Wednesday, October 24, 2018
V.S. Naipaul and autofiction
V.S. Naipaul's 1988 "novel," The Enigma of Arrival, is a precursor to what today we call "autofiction," that is, a first-person narrative that adheres or appears to adhere as closely as possible to the facts of the author's life - a work that straddles the border of fiction and memoir and draws from the advantages of both modes. VSN wasn't the first - clearly, Proust laid the groundwork for this type of fiction - though close first-person narration wasn't identified as a mode unto itself until recently - with Knausgaard and Ferrante being two of the most successful contemporary practitioners.

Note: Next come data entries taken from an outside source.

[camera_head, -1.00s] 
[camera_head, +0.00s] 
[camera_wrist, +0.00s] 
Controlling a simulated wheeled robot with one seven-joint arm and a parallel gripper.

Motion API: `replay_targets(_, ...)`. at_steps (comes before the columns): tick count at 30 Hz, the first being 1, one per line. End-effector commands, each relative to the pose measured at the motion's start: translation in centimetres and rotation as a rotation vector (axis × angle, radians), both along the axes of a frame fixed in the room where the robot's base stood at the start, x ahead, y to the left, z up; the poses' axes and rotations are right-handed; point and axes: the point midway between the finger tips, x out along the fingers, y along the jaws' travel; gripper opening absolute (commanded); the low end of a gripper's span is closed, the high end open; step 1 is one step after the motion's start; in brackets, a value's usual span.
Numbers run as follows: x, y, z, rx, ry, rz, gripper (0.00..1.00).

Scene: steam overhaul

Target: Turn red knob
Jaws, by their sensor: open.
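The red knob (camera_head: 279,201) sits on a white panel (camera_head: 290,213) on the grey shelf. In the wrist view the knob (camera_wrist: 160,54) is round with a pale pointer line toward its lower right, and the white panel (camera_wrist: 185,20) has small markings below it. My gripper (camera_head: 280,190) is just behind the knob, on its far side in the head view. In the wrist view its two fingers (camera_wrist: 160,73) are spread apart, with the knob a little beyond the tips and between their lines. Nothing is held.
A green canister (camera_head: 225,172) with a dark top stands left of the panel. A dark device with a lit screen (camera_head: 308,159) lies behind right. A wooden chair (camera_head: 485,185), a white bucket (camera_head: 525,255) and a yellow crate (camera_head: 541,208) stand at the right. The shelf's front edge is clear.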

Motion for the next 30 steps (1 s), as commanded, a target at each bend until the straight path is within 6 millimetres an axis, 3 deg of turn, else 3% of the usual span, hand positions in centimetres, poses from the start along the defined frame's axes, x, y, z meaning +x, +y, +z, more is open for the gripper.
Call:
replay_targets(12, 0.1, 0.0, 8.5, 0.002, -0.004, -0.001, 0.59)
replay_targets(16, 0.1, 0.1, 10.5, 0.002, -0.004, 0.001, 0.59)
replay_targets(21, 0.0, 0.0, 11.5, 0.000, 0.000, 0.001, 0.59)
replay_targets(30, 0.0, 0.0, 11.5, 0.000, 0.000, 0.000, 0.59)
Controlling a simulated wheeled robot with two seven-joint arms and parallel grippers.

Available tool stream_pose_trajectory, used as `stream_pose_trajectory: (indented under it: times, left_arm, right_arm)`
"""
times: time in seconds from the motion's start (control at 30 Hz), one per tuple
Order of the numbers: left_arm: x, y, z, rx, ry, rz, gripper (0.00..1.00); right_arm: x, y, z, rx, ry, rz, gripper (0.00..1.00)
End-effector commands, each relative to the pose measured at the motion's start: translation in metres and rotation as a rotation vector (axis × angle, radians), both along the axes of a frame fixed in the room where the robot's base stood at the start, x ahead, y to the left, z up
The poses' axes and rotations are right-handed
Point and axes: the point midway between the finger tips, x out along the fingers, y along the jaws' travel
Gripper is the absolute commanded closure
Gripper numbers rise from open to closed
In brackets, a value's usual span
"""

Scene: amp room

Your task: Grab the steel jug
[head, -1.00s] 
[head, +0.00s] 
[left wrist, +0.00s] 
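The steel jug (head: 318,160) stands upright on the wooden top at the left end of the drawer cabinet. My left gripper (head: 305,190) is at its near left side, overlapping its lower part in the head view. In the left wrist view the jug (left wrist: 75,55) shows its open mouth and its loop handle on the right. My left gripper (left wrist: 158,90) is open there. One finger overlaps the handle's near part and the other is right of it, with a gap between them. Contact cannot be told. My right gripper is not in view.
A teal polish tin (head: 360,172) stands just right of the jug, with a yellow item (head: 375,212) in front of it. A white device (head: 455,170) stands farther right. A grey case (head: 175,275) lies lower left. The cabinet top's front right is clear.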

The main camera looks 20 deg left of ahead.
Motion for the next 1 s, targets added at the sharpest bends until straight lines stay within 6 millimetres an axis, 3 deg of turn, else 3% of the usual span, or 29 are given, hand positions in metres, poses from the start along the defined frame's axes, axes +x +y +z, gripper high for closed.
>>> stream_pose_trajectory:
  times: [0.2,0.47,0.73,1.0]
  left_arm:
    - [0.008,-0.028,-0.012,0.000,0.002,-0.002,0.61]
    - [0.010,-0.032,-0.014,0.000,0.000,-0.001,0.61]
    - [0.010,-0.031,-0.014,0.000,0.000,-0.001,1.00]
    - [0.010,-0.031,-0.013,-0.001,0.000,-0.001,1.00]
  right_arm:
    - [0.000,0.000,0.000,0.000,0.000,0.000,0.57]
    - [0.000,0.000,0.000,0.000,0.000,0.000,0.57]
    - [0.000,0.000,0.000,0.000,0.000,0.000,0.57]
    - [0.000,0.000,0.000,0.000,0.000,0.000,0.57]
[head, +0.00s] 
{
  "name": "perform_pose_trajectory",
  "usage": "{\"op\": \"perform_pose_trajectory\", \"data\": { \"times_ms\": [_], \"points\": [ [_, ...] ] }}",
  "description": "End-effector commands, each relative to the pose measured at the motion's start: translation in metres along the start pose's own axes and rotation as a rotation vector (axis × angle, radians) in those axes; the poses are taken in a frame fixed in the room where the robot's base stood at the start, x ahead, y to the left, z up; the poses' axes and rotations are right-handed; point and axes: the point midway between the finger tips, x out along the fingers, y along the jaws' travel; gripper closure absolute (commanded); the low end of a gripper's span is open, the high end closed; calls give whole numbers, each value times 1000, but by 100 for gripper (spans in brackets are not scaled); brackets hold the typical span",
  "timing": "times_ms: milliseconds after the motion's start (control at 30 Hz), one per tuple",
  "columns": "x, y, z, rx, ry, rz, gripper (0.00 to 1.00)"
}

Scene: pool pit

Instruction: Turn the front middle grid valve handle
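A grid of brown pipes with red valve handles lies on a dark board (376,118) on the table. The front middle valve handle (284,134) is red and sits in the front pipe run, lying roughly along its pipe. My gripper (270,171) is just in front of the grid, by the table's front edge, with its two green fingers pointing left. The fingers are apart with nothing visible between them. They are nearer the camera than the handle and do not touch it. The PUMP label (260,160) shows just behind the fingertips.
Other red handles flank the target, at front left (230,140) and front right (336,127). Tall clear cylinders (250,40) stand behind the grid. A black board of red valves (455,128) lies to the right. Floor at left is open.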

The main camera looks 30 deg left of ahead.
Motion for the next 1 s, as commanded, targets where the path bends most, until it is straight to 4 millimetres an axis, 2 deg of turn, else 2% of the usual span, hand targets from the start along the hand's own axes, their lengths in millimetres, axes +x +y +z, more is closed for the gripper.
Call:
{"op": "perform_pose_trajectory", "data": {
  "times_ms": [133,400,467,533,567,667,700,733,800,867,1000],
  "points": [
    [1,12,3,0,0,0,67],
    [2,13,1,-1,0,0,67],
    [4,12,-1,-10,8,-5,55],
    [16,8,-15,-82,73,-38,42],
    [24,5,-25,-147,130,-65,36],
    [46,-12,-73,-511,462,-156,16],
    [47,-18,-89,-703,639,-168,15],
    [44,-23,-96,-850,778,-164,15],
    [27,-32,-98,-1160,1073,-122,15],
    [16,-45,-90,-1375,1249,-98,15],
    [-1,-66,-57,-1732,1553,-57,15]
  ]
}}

Of course all novelst draw on their life experience to some degree - that's inevitable; what other material does a writer have to work w/: experience, imagination, learning, and feelings, pretty much that's it. VSN's Enigma differs slightly from his next-gen successors in that he already had a well-known and publicized life as a writer at the time of its composition. That is, few, especially in the English-language world, knew much about Knausgaard or Ferrante until reading their novels; we didn't read them to be filled in about an author whom we already "knew." In VSN's case, part of what draws us along is our knowledge about and interest in his career (maybe that's especially true as we read this work after his death). The narrative tells of a writer in all known respects exactly like VSN (with a peculiar reticence about discussing any aspect of his emotional or sexual life): young man from Trinidad, scholarship student to Oxford, struggling writers, successful writer, seeking retreat in the countryside to work on a challenging novel. The 2nd section in particular - The Journey - tells in what feels autobiographical about his first travel abroad from Trinidad to his arrival and early life in England (Oxford, London). Would we be as interested if there were no connection between narrator and author, if somehow we could imagine this being written by, say, a 30-year-old American writer? Obviously in writing a novel as opposed to a writer's memoir (see for comparison Roth's The Facts of Updike's Self-consciousness), VSN has more freedom to create, elude, or elide as much as he wishes, but I still have to wonder why he didn't lay it all on the table and identify this work as his attempt to tell the story of not just a writer's life but of his own.